Comprendo que haya formas expresivas que le resulten a uno más interesantes que otras, pero puede darse un carisma que traduzca y comunique con conciencia clara aquello que San Pablo afirma de la criatura nueva; no sólo de la inteligencia nueva o del corazón nuevo lleno de caridad, sino integralmente de ¡la criatura nueva! Y esto mediante una reafirmación de lo que es el método cristiano. Igual que Dios se hizo presente en el hombre Jesús de Nazaret, también nuestra fórmula para sentir cómo vibra el Protagonista de esta historia es verificar su Presencia integralmente humana, lo que da origen a algo que en su totalidad llega a ser germen de un hombre distinto y semilla de una sociedad distinta.
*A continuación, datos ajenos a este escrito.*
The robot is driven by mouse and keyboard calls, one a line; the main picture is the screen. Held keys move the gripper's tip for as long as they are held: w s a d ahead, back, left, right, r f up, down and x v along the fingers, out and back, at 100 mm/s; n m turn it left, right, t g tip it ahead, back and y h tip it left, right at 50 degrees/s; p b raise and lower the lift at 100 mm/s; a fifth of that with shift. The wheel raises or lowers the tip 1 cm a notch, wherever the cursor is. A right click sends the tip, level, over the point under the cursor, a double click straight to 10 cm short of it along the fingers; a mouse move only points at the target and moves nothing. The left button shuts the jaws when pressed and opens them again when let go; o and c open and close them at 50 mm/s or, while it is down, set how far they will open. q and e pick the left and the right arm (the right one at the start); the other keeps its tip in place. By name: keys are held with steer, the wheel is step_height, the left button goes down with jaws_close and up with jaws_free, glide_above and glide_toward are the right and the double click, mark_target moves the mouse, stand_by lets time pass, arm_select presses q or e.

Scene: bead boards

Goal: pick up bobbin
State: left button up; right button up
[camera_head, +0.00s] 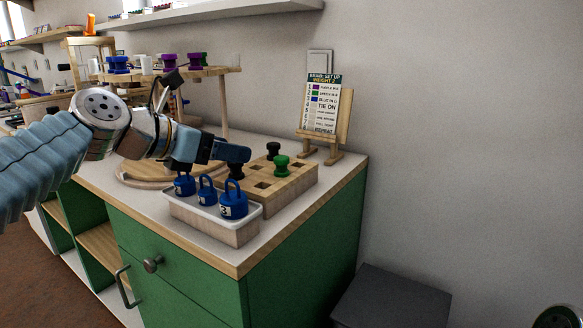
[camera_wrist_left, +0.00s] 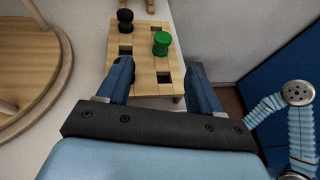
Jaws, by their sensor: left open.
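A wooden block with square holes (camera_head: 292,187) sits on the white counter. A green bobbin (camera_head: 281,166) and a black bobbin (camera_head: 273,149) stand upright in it. In the left wrist view the green bobbin (camera_wrist_left: 161,42) is ahead of the fingertips, slightly right of centre, and the black bobbin (camera_wrist_left: 125,20) is farther off to the left. My right gripper is not in view.
A white tray (camera_head: 220,228) with three blue ringed weights (camera_head: 207,191) stands in front of the block. A wooden rack (camera_head: 215,71) behind holds blue, white, purple and green bobbins. A round wooden board (camera_head: 130,176) lies to the left. A small easel with a card (camera_head: 322,110) stands behind.

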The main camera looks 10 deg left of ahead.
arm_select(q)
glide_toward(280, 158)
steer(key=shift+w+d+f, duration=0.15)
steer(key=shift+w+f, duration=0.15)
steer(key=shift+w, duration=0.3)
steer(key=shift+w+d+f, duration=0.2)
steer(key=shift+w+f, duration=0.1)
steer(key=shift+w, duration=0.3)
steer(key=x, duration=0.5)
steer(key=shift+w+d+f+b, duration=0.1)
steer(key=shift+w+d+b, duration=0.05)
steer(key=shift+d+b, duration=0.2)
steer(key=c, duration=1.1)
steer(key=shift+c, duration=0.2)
La dinámica consistente en reconocer y verificar la Presencia de Cristo nos vuelve a todos creativos y protagonistas y nos descubre cómo la actividad del cristiano es, por naturaleza, misionera; es decir, comparte el método mismo de Cristo, que creó la Iglesia para darse a conocer a todo el mundo. El fin de la existencia cristiana es, entonces, la gloria humana de Cristo en la historia.
Por eso amamos todas las formas de vida cristiana que la Iglesia reconoce y estamos dispuestos, dentro de nuestros límites, a colaborar con cualquier iniciativa. Todo lo que hacemos sólo podemos concebirlo como misión: es el destino último de cada una de nuestra acciones.
Nuestra certeza, fuente de alegría, es que pertenecemos a la Iglesia, de cuya autoridad - tal como se manifiesta a todos los niveles - dependemos; pidiendo que se nos reconozca dispuestos a sacrificar incluso la vida, pero, por encima de todo, dispuestos en cada momento a convertir nuestra mente y nuestro corazón abandonando la mentalidad mundana.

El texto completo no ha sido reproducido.